UK suspends Saudi licences for 'illegal' arms in Yemen

UK suspends Saudi licences for 'illegal' arms used in Yemen's bloody war
3 min read
20 June, 2019
International Trade Secretary Liam Fox announced the decision to suspend issuing new Saudi licenses for the sale of arms on Thursday.
Thousands of civilians have been killed in the Saudi-led coalition war in Yemen [Getty]

The British government on Thursday said it would suspend issuing new Saudi licenses for the sale of arms that might be used in the Gulf kingdom's bombing campaign in Yemen.

International Trade Secretary Liam Fox announced the decision in parliament after a British court ordered the government to "reconsider" sales due to their humanitarian impact.

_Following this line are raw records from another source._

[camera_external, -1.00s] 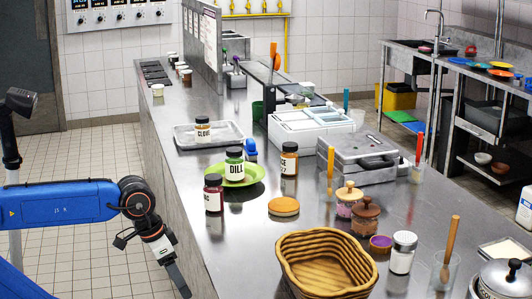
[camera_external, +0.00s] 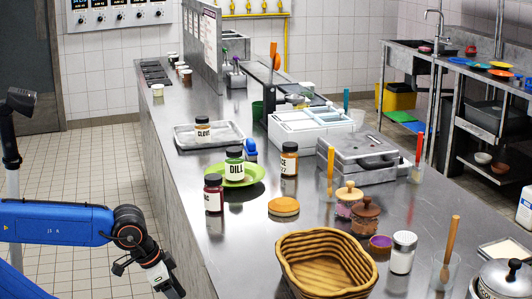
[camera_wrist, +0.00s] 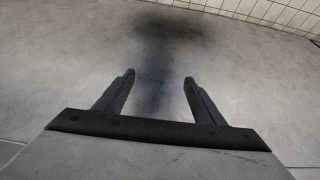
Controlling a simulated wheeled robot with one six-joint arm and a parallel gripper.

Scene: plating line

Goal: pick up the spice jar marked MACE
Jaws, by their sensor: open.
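A jar with a dark lid and orange-brown contents (camera_external: 289,160) stands upright on the steel counter (camera_external: 245,215); only "CE" of its label shows, so I cannot read the whole name. A dark red jar (camera_external: 213,193) stands left of it, its label partly turned away. A DILL jar (camera_external: 235,166) stands on a green plate (camera_external: 257,176), and a CLOVE jar (camera_external: 202,131) in a metal tray (camera_external: 181,143). My gripper (camera_external: 174,290) is low beside the counter's left side, away from the jars. In the wrist view my gripper (camera_wrist: 159,77) is open and empty, facing a grey surface.
A wicker basket (camera_external: 281,255) stands at the counter's front, with a bun (camera_external: 284,206) behind it. Tiled floor (camera_external: 80,170) is open left of the counter.

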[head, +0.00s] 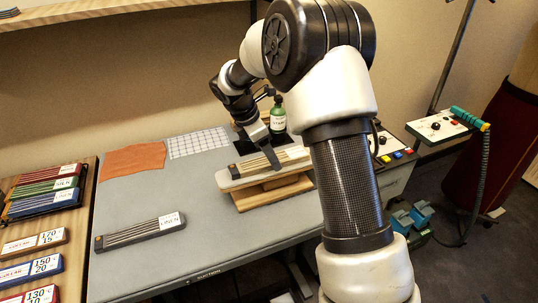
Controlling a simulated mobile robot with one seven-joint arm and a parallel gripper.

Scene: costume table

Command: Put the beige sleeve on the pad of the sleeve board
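The sleeve board (270,192) stands on the grey table, with a wooden base and a pale pad (229,185) on top. A striped beige sleeve (252,165) with a dark end and a white label lies along the pad. My gripper (272,165) points down at the middle of this sleeve and overlaps it in the picture. I cannot tell whether its fingers are open or closed around the sleeve.
A grey sleeve with a white label (140,231) lies on the table (195,215). An orange cloth (132,160) and a checked cloth (198,143) lie behind. A green bottle (278,117) stands behind the board. Coloured sleeves (45,190) and temperature plates (32,267) fill the left side table.

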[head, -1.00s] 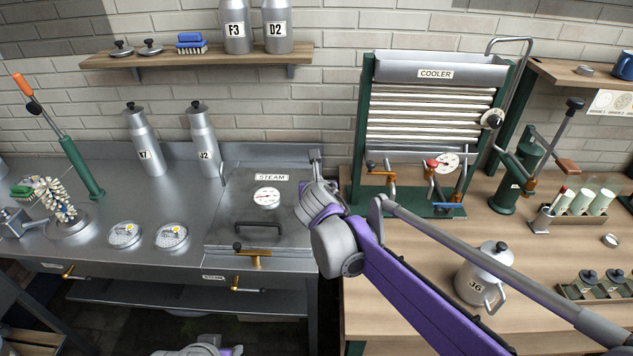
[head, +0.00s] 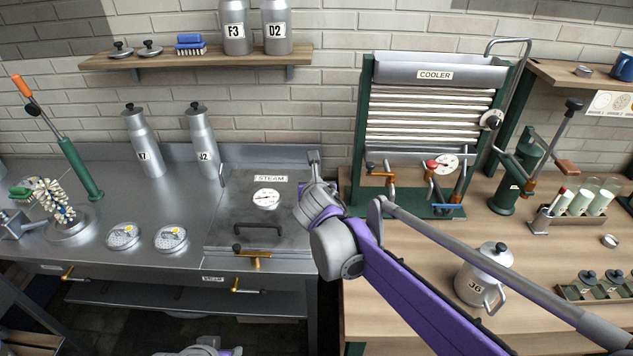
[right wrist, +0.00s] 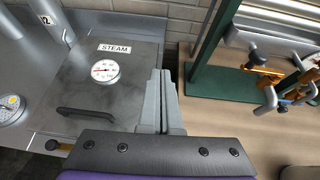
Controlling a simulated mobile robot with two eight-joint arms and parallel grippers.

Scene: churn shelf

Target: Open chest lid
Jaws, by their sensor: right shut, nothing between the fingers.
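The steam chest (head: 218,237) is a steel box set in the left counter. Its lid (head: 240,205) lies flat and closed, with a STEAM label, a round gauge (head: 266,199) and a black bar handle (head: 257,226). A brass latch with a black knob (head: 254,258) is at the front edge. My right gripper (head: 315,165) is at the lid's right edge, shut and empty. In the right wrist view, its fingers (right wrist: 161,85) point along the right side of the lid (right wrist: 85,75); I cannot tell if they touch it. My left gripper is not in view.
Churn J2 (head: 203,140) and churn K7 (head: 144,142) stand behind and left of the chest.

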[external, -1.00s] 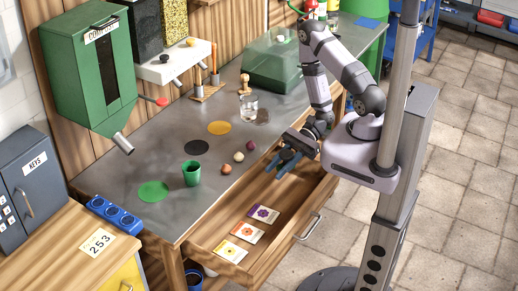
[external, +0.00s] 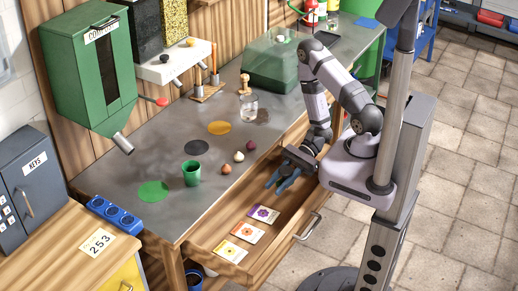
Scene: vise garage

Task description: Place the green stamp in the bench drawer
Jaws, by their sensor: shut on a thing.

Campaigners welcomed a Court of Appeal decision to overturn a 2017 High Court judgment which allowed the UK government to continue licensing the export of arms to Saudi Arabia for use in Yemen, the organisation said in a press release just hours before Fox's announcement.

In April, CAAT went before the UK Court of Appeal to overturn a 2017 High Court judgment which allows the government to continue with arms exports to Saudi Arabia.

In their judgement, the court on Thursday accepted CAAT's appeal, branding it "irrational and therefore unlawful" to have previously approved the exporting license to Saudi Arabia without prior assessment on the humanitarian risk.

"The question whether there was an historic pattern of breaches of international humanitarian law ... was a question which required to be faced," the three judges - Rt Hon Sir Terence Etherton; Lord Justice Irwin and Lord Justice Singh - said as they concluded their verdict.

CAAT welcomed their victory, but said they should not have had to go to court to begin with.

"We welcome this verdict, but it should never have taken a court case brought by campaigners to force the Government to follow its own rules," Andrew Smith of CAAT said.

"The Saudi Arabian regime is one of the most brutal and repressive in the world, yet, for decades, it has been the largest buyer of UK-made arms. No matter what atrocities it has inflicted, the Saudi regime has been able to count on the uncritical political and military support of the UK."

He emphasised that the arms sales must now stop immediately.

"The bombing has created the worst humanitarian crisis in the world. UK arms companies have profited every step of the way. The arms sales must stop immediately,” Smith said.


Increased death toll

Meanwhile, a database tracking violence said on Wednesday that Yemen's civil war has killed at least 91,600 people so far, presenting a new estimate after completing reporting for the first months of fighting in 2015.

The Armed Conflict Location & Event Data Project, or ACLED, said that in 2015, about 17,100 people were reported killed - the second-most lethal year after 2018, which was the deadliest one on record.

ACLED said 11,900 people were killed this year, compared to 30,800 in 2018.

The group said the Saudi-led coalition and its allies were responsible for more than 8,000 of about 11,700 deaths resulting from the direct targeting of civilians, while the Houthis and their allies were responsible for the rest.

The group said it recorded over 18,400 killed in the southwestern province of Taiz since 2015, placing Taiz as the most violent province in Yemen, largely due to a four-year siege by the Houthis, the group said.

Hodeida and Jawf followed Taiz as the next most violent provinces in Yemen, with almost 10,000 in total combat fatalities, reported in each region since 2015, according the group.

Civilians have borne the brunt of the conflict, which has created what the United Nations says is the world's worst humanitarian crisis.

British
 and American-made bombs may have killed or injured thousands of Yemeni civilians, including women and children.